Mount Katahdin marks the northern end of the Appalachian Trail in north-central Maine. I had been to its peak before, where previous hikers had built a ten-foot-high pile of rocks so that, standing atop it, one could accurately claim to be one mile above sea level. The main trail to the summit, passes a lake with some large jagged boulders in it. There I had a conversation with a seasoned hiker who recounted how those boulders came to be there. One late evening, she had been camped by the lake, when a large section of the ridge above began to glow. A few seconds latter a rumbling roar began and grew louder and louder. She and her fellow campers realized they were witnessing a landslide, a big one. And it was headed their way! As the roar subsided, and they began to relax, several large boulders came crashing and tumbling through the forest and into the lake, splashing to rest just some hundred yards (90 meters) short of their campsite. Whew!
The next morning, a large patch of freshly exposed granite near the ridge revealed the origin of the landslide. Even when she gave this account a year later, the patch was distinctly paler that the rest of the ridge face.
It was on my last hike on Katahdin, that I also had a very memorable experience — of an entirely different sort. Me and my friends, had decide to turn off of the trail to the lake and go over the opposing ridge to the neighboring cirque. As we are setting camp that evening, there was non-stop lightening and thunderclaps above the cirque we had left behind. During the three to four hours this sound-and-light display went on, we received only the occasional light sprinkling. Before hitting the sack, we decided that in the morning we would go back up to the ridge, to look down and see what impact the storm had had, if any.

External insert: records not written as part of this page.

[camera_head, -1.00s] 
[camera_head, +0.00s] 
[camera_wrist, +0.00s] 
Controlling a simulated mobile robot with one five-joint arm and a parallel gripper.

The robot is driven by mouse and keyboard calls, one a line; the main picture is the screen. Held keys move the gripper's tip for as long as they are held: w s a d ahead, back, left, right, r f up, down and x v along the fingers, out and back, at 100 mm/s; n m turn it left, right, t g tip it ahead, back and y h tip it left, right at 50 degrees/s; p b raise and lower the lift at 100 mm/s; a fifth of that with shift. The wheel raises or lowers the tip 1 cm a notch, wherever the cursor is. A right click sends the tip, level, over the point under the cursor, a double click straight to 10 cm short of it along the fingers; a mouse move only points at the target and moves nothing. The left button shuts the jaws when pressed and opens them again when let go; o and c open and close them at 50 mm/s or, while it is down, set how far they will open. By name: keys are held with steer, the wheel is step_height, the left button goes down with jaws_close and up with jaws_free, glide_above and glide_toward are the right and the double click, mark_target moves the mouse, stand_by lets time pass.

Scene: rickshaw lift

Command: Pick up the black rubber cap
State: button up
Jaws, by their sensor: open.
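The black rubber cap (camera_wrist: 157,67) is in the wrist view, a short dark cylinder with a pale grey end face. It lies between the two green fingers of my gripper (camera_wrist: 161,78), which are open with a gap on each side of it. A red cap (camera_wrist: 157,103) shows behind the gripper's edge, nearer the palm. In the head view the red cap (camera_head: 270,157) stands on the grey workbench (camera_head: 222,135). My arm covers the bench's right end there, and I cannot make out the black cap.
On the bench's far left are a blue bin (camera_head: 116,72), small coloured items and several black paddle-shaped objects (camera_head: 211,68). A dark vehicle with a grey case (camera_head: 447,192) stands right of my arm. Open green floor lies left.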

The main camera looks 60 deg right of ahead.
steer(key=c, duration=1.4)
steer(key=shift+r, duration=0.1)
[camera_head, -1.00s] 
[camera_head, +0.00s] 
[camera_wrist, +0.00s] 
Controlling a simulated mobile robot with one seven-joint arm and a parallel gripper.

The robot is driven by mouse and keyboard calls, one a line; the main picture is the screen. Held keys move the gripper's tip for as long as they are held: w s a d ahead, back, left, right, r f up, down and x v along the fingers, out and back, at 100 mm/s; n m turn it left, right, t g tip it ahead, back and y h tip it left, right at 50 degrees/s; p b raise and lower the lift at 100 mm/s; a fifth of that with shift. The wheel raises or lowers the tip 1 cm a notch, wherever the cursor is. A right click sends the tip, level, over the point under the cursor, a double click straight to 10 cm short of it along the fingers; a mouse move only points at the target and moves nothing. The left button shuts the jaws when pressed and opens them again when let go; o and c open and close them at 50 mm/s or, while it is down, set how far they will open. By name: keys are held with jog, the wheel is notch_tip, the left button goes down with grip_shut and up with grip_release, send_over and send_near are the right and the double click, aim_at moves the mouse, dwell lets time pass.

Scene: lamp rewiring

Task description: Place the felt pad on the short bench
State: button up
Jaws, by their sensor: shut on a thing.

So, under a clear deep blue sky, we reached the ridge and too our amazement there was a brand new pond perhaps a quarter-mile downstream from the lake. Just the day before, we had hiked through that same area of huge boulders with green grass and small flowers growing in their big shadows. We hadn’t noticed that it was a depression, and now it was filled with fresh rainwater! We clambered down off the ridge, then jumped from boulder to boulder until we were near the center of the pond. The water was crystal clear and, sure enough, there they were: the grass and flower flourishing as if nothing had changed.
We stripped down and plunged in among the boulders and down to the flowers, pretty little white things. After several dives, we scrambled back up unto the boulders to dry off in the summer sun.
The image of those flowers under 10 feet (3 meters) rainwater has stayed with me ever since. It would be decades before I would experience anything quite so pristine. I have walked in the Rockies and the Alps, driven over the Atlas Mountains, and visited the Bolivian Altiplano, but only Patagonia had that pristine impact. Yes, the beauty of the small Katahdin pond was ephemeral; while vast Patagonia is forever. Still, I will always remember both.
I didn’t name the “lake”, above, because I wasn’t sure that my memory of it — Chimney Pond — was correct. Google Maps confirmed that. The “brand-new pond” turns out to have an appropriate, oxymoronic name: Dry Pond. Satellite View shows it partly full of water in late winter, judging by the ice on of part of it and of Chimney Pond. If you zoom in you can see the huge boulders! Our campsite was in the North Basin, the “opposing ridge” which we crossed is called Hamlin Ridge. The landslide ridge: Keep Ridge (with its death-defying Knife-edge trail). The Chimney Pond campsite has been relocated further from the shore, no doubt to reduce wear and tear on the pond.